Thank you so much for testing. This is just plain odd. That is the exact same commit compiled on my PC vs the linux build server. How do we get something that is both a corner case and build environment dependent…

It seems like I may need to push all the tests through the build server to see whats really happening. I’m going to hop on the server now and see whats going on.

Heh, for my long life dealing with embedded systems I am not surprised at all :smiley:
I remember case when gcc for micro blaze on build server silently broke 64bit integer constants and until I REed binary we had no idea what is going on.

1 Like

Yesterday I setup several variants of the build server, I’m going to connect it to the forum and push through some tests.Then I’ll diff the resulting firmware files to try to get a handle on how different they are.

Woah, I was not ready for that :slight_smile: In the middle of another build server, suspect this one will do the trick.

I hope that is turns out to be gcc-arm version issues. The RP2040 sdk and installer still use 10.3-2021.10, but I have 13.1 installed on the build server.

bus_pirate5_rev10-arm-gcc-10.3.zip (192.1 KB)

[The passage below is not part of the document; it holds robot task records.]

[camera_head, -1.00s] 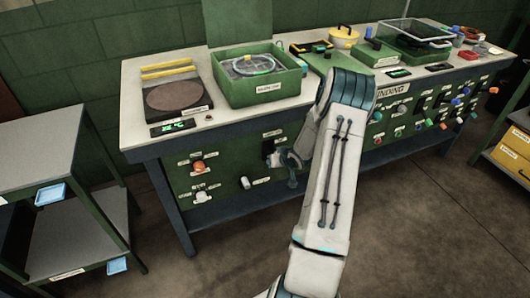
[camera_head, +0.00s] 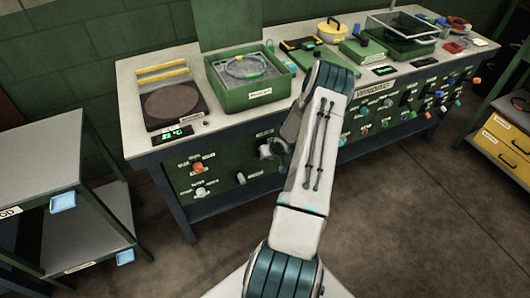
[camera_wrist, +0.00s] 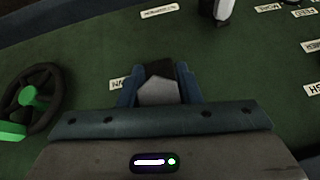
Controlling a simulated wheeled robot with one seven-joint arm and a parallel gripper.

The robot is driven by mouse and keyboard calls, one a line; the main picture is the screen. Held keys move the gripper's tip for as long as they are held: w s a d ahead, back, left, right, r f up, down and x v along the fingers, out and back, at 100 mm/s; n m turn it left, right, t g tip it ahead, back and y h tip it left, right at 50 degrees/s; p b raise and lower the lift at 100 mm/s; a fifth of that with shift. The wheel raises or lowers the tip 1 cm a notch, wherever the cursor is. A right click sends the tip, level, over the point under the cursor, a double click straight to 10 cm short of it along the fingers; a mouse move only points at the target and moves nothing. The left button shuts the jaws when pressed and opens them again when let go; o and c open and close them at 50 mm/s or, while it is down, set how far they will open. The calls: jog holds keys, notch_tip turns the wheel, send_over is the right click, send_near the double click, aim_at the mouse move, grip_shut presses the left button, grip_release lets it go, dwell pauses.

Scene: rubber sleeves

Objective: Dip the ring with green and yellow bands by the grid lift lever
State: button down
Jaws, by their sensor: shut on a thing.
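A green open-topped bath box (camera_head: 256,97) stands on the bench with a pale ring (camera_head: 243,67) lying flat inside it. My gripper (camera_head: 272,149) is at the bench's green front panel, below and slightly right of the box. In the wrist view my gripper (camera_wrist: 158,82) is shut around a grey and black lever handle (camera_wrist: 158,92), which stands at the panel. The label near this handle is mostly hidden by my gripper, so its name cannot be read.
A hot plate (camera_head: 171,103) with a green display stands left of the box. Several knobs line the panel, and a black handwheel with green parts (camera_wrist: 36,101) is beside my gripper in the wrist view. A grey shelf cart (camera_head: 40,160) stands at left. The floor in front is clear.

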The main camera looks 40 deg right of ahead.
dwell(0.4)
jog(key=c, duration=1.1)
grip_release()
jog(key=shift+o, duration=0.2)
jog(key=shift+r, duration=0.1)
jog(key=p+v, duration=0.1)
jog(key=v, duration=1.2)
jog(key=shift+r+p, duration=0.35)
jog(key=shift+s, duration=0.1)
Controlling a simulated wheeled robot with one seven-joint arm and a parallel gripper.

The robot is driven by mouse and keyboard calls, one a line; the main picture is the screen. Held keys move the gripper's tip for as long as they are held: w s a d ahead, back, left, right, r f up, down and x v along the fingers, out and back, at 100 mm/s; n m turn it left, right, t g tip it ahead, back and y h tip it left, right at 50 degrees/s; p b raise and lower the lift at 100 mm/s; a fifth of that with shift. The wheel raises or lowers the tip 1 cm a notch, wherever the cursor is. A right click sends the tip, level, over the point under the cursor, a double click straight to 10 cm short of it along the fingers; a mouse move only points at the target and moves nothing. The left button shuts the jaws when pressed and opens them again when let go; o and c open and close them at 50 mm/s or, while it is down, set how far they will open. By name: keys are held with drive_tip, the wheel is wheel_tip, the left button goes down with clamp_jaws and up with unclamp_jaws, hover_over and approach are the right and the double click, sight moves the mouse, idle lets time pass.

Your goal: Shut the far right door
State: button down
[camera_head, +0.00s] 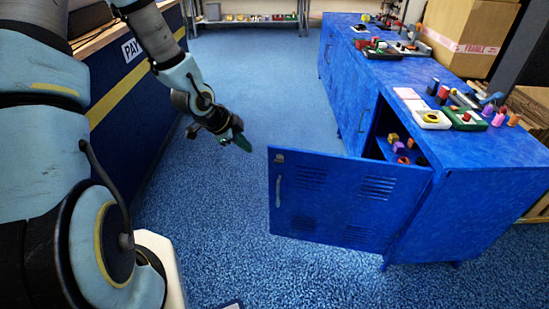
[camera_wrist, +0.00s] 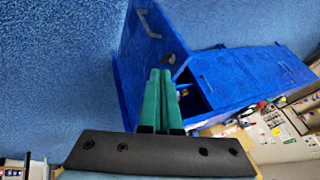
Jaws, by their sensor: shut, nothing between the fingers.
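The open door (camera_head: 335,200) is a blue metal panel with vent slots and a pale handle (camera_head: 278,190) near its free edge. It swings out from the near end of the long blue cabinet (camera_head: 480,205), standing wide open. Inside the opening, small coloured blocks (camera_head: 400,145) sit on a shelf. My gripper (camera_head: 242,142) is shut and empty, with green fingers, in the air left of and beyond the door's free edge. In the wrist view the shut fingers (camera_wrist: 160,75) appear in front of the open door (camera_wrist: 145,45) and the cabinet opening (camera_wrist: 195,98); contact is not visible.
The cabinet's other doors (camera_head: 345,90) look shut. Its top holds trays (camera_head: 430,118), blocks and tools. A dark blue counter (camera_head: 125,105) with a yellow stripe stands at left. Blue carpet (camera_head: 240,75) is clear between them. Cardboard boxes (camera_head: 465,35) stand behind the cabinet.

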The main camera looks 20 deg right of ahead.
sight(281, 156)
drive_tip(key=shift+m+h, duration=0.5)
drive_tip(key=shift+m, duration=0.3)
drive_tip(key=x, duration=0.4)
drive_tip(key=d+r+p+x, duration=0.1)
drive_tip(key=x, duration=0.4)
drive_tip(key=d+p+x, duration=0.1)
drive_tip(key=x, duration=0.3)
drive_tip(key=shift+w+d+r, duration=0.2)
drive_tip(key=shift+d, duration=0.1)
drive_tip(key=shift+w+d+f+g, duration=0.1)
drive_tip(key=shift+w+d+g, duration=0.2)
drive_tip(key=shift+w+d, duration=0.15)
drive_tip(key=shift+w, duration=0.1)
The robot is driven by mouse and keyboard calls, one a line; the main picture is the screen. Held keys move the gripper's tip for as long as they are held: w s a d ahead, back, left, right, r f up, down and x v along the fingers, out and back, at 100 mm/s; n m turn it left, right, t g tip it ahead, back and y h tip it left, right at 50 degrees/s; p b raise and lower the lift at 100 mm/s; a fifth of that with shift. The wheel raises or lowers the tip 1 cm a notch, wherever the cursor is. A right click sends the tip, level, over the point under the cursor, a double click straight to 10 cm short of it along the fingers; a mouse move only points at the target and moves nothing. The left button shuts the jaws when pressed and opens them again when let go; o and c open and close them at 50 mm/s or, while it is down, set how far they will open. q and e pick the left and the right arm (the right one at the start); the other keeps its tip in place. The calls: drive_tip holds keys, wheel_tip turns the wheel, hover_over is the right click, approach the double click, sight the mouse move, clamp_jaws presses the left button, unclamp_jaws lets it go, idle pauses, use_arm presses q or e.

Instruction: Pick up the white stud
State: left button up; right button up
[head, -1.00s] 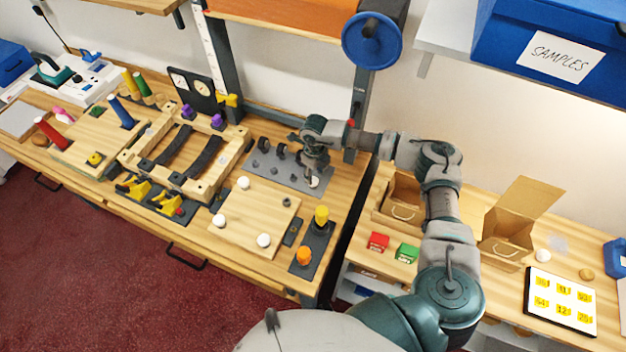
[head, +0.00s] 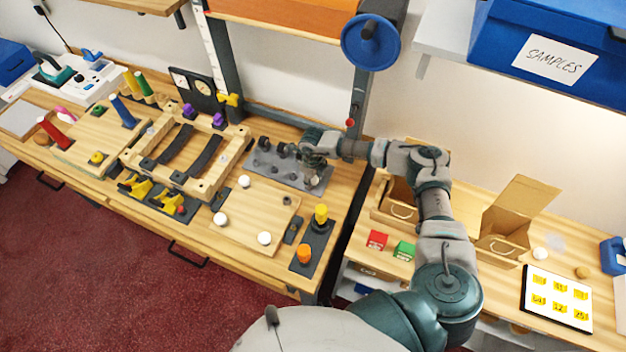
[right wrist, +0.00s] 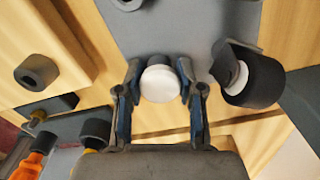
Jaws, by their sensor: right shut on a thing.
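The white stud (right wrist: 160,84) has a round white top and sits between my right gripper's fingers in the right wrist view. My right gripper (right wrist: 160,100) is shut on the stud from both sides, low over the grey plate (right wrist: 195,25). In the head view the right gripper (head: 315,170) partly hides the stud. I cannot tell whether the stud is clear of the plate. My left gripper is not in view.
Dark round knobs (head: 264,142) stand on the plate; one dark cylinder (right wrist: 252,80) is close beside the right finger. A wooden board (head: 250,215) with white knobs (head: 264,238) lies in front. A yellow peg (head: 321,214) and an orange peg (head: 304,252) stand nearby.

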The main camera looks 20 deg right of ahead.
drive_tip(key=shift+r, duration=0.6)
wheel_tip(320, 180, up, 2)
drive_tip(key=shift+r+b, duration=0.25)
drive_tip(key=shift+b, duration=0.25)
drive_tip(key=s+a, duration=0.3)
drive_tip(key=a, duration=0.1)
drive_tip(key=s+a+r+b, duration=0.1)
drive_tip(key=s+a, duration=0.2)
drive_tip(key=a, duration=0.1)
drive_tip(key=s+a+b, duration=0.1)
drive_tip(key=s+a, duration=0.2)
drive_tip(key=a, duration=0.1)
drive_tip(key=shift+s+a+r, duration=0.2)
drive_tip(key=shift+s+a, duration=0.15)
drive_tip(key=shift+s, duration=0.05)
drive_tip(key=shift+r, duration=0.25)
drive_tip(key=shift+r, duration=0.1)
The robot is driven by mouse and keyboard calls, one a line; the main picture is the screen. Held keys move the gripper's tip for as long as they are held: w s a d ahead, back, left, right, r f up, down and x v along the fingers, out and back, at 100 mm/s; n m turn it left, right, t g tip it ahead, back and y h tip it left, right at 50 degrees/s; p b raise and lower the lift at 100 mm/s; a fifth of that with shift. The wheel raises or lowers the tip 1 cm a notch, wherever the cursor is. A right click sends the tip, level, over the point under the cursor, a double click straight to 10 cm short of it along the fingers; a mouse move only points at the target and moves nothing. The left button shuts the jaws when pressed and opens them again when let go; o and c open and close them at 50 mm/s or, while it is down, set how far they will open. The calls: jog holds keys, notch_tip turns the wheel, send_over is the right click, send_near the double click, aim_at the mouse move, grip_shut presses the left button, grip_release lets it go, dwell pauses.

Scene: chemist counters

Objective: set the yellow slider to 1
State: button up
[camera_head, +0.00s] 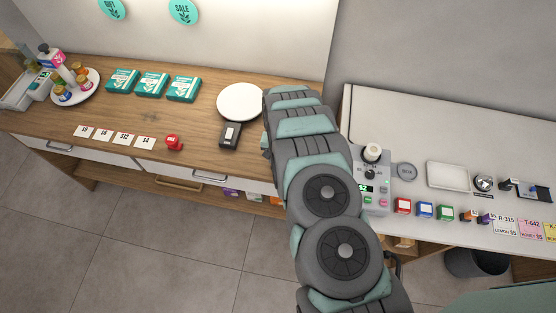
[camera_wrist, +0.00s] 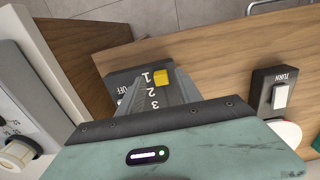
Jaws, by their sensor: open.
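The yellow slider (camera_wrist: 161,78) shows in the wrist view as a small yellow block on a dark panel (camera_wrist: 118,75) on the wooden counter. The panel carries the marks OFF, 1, 2 and 3, seen upside down. The yellow slider lies right beside the 1. My gripper (camera_wrist: 158,76) is open, with its two fingers over the panel on either side of the numbers. The yellow block is at the fingertips, closer to the right finger; I cannot tell whether they touch. In the head view my arm hides the panel and the slider.
A black box with a white switch marked TURN (camera_wrist: 282,95) stands right of the panel, and it also shows in the head view (camera_head: 230,135). A white plate (camera_head: 240,101) lies behind it. A grey device with knobs (camera_head: 372,175) stands on the white counter at right.

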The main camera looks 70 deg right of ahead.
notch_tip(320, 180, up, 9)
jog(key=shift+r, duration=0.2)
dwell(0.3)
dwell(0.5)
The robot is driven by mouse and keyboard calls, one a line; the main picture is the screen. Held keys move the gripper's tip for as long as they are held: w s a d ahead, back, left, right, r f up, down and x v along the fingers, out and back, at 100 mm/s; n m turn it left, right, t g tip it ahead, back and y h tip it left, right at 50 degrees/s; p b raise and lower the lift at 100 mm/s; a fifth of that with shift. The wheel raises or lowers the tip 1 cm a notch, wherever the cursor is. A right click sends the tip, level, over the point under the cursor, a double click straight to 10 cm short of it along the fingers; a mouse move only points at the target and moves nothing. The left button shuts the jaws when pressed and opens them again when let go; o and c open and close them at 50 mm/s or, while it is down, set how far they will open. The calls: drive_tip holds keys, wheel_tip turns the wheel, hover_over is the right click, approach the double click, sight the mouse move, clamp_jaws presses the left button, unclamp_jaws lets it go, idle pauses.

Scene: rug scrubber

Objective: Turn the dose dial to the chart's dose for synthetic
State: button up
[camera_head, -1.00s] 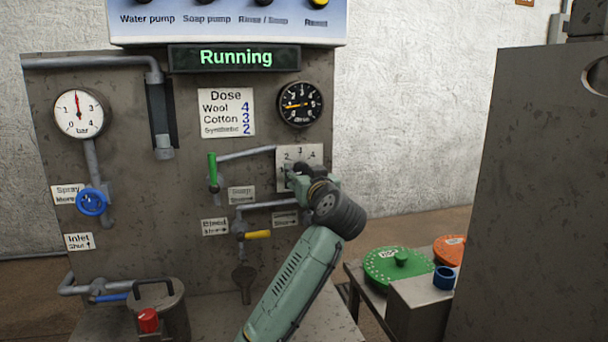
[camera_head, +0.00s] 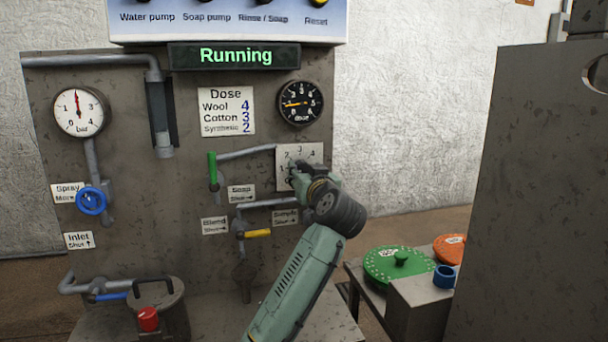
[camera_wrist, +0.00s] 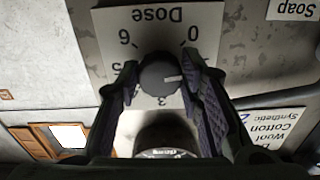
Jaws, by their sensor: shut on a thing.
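The dose dial (camera_wrist: 158,74) is a dark round knob on a pale numbered plate (camera_wrist: 150,18), seen upside down in the wrist view. My gripper (camera_wrist: 158,80) is shut on the knob, one finger on each side. The knob's white mark points to the right in the wrist view, roughly toward the 1 position; the right finger hides the numeral there. In the head view the plate (camera_head: 310,152) shows behind my gripper (camera_head: 297,178), which hides the knob. The dose chart (camera_head: 227,111) reads Wool 4, Cotton 3, Synthetic 2.
The dose gauge (camera_head: 300,103) has a yellow needle pointing left, near the low numbers. The display (camera_head: 235,56) reads Running. Pipes, a green lever (camera_head: 212,167) and a yellow lever (camera_head: 258,233) lie left of my gripper. A green lid (camera_head: 397,265) is at the lower right.

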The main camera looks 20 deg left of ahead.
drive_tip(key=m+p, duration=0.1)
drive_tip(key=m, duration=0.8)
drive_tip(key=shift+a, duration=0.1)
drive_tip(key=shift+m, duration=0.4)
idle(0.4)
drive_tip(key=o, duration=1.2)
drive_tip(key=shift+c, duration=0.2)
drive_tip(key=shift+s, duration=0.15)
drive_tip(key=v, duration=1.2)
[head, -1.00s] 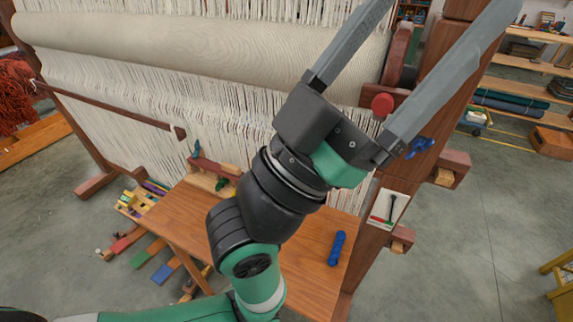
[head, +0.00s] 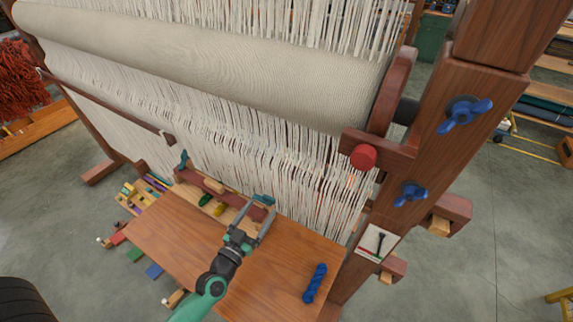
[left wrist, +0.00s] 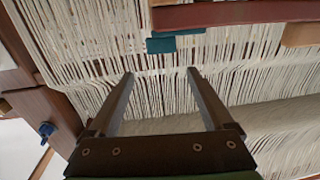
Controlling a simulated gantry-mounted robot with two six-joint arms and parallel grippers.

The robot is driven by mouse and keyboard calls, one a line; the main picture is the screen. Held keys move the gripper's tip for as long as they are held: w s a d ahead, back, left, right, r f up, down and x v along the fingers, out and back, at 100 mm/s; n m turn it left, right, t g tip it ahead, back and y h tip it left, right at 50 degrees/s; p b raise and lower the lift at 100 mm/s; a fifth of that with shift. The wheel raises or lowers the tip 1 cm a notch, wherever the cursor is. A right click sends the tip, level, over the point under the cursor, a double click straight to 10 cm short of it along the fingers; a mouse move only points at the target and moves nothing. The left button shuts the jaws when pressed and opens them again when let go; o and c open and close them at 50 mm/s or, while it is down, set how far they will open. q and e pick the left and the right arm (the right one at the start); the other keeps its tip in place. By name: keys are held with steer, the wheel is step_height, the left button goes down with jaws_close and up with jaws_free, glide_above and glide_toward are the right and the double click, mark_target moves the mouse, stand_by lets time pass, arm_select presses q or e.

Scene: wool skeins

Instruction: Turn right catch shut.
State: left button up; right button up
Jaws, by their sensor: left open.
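A long red-brown wooden bar (head: 222,190) lies along the back of the wooden bench below the loom. A teal catch (head: 264,199) sits at its right end, lying roughly sideways; another teal catch (head: 183,159) stands more upright at the left end. My left gripper (head: 258,207) is open and empty, its fingertips close to the right catch. In the left wrist view, teal parts (left wrist: 160,45) of that catch show just past the gap between the fingers (left wrist: 160,73). I cannot tell whether any finger touches it. My right gripper is not in view.
Hanging warp threads (head: 315,165) fill the space behind the catch. The right loom post (head: 440,150) carries blue wing nuts (head: 465,112) and a red knob (head: 362,157). A blue skein (head: 315,283) lies on the bench top (head: 270,265), which is otherwise mostly clear.

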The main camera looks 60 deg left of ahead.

Fingers crossed, this may fix it!

Will take a bit to get it all up and running, and I may take this chance to rework my build script to insert the commit hash.

This firmware above doesn’t boot for me.

Thank you so much for testing. That’s disappointing.

https://forum.buspirate.com/uploads/short-url/umy6sac72dkd6eUL19VWSj83dgf.zip

This is a server built firmware with the RGB LEDs disabled, just to probe that a bit more.


bus_pirate5_rev10-10.3-debug.zip (192.1 KB)

Server build, but done in debug config.